I am curious as to how long this method has been running in your lab. Is this a method that your laboratory has been trying to develop or is it one that was developed and worked well until reciently. My thinking in this is that if this method was developed some time back and ran well, but the experienced operator moved on, the problem may be a change in some step in the method - and resotration to original procedures and supplies could resolve the problem. If not, I would suggest that you give us as much detail as you can including the type of GC, inlet, type of liner, conditions, and all that.

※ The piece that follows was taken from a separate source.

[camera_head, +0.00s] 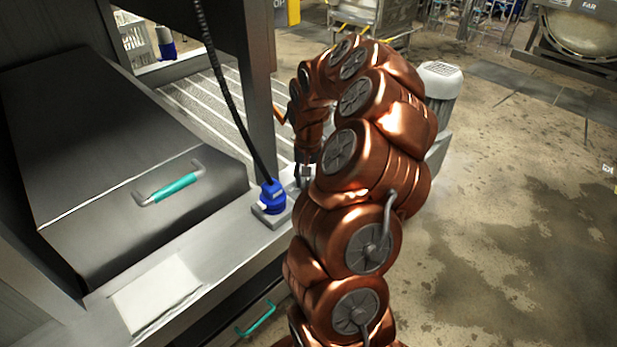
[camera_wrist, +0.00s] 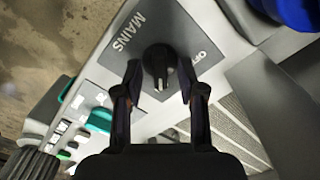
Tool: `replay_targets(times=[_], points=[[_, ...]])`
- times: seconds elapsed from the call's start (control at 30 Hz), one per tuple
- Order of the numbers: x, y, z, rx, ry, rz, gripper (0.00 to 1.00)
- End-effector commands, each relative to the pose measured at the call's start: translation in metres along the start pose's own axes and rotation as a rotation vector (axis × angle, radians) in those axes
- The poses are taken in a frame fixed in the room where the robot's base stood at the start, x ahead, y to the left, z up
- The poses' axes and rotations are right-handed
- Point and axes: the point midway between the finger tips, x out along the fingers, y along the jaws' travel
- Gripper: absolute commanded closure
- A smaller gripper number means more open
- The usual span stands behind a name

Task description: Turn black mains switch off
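The black mains switch (camera_wrist: 157,66) is a round rotary knob on a grey plate in the wrist view. The plate reads "MAINS" to the upper left of the knob and "OFF" to its upper right. My gripper (camera_wrist: 160,72) is open, with one fingertip on each side of the knob and a small gap visible on both sides. I cannot tell how deep the fingers reach. In the head view my gripper (camera_head: 303,176) is small beside the metal post, and my copper arm hides the switch.
A blue connector (camera_head: 272,196) with a black cable stands on the metal ledge left of my gripper. A steel box (camera_head: 130,190) with a teal handle (camera_head: 170,188) lies further left. A grey post (camera_head: 250,90) rises close to my arm. The floor to the right is clear.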

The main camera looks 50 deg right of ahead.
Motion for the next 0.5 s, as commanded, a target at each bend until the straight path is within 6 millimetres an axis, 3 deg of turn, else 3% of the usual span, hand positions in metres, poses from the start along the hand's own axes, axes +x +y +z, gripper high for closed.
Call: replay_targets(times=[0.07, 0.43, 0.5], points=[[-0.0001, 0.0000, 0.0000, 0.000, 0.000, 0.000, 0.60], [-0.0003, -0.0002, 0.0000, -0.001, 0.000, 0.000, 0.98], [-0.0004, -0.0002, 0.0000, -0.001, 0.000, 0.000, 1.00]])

The more details you post, the more likely it will be that suggestions posted here will be on target.

Hi, everyone -

Thanks for the info. I'll try and clear things up a bit. Again, I'm new to GC and I'm transmitting info from other people to you, so sometimes bits get lost in the translation!

Ron: indeed, the split injections were being done in the past, but have not been tried in a while. We ordered a mega-bore column which (I've been told) can't be used with split/splitless. SO - we had to switch to the on-column injector.

AICMM: are retention gaps available from column vendors?

GregK: I don't think we'll have the time to do the pseudo headspace regularly, but it might be worthwhile to try as part of a plan to justify getting a headspace injector.

Peter Apps: We have a Varian 450-GC with a Varian CP-8400 autosampler. Ethanol concentrations are quite high - anywhere up to 30 mg/mL. We're getting strong signal. Inlet temp is 250.

Don_Hilton: we are indeed developing this method. The methods for our application that I've seen online have been headspace. After talking to some people, I'm not sure that we're even using the best column we could be.

I think my plan will be: 1) confirm I'm using the best column for my application; 2) get the correct column for a split/splitless so that we aren't injecting as much gunk onto the column; 3) price out headspace samplers.

I thank you for your help. Please keep the suggestions coming, and let me know what you think of my plan. My alternative plan is to tear out all my hair.

H_H

PS: Oops, too late for the last option. I guess I'm stuck.